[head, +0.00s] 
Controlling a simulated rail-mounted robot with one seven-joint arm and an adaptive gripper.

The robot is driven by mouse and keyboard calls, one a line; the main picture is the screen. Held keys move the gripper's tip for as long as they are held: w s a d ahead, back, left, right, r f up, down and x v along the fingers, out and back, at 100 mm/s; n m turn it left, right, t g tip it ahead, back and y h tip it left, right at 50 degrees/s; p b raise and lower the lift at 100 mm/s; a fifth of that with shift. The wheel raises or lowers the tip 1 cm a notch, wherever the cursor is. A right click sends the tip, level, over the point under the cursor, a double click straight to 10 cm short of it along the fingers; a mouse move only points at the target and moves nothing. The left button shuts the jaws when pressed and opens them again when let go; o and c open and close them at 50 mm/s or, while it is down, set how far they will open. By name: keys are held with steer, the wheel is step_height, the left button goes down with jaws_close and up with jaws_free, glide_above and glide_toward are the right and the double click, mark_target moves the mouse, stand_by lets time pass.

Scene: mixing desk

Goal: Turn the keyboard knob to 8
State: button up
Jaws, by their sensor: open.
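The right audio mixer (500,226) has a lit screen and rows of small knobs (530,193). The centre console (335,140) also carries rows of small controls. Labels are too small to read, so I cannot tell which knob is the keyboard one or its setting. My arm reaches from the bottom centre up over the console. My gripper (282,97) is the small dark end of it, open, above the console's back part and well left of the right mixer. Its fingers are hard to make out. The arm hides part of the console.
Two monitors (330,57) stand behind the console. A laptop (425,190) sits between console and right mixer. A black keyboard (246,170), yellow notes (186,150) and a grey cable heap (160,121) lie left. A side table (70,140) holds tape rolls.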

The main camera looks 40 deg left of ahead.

══════

Quote the listing above from its first line to the line with "Controlling a simulated", inclusive, and add nothing.

→ Expected answer
[head, +0.00s] 
Controlling a simulated rail-mounted robot with one seven-joint arm and an adaptive gripper.

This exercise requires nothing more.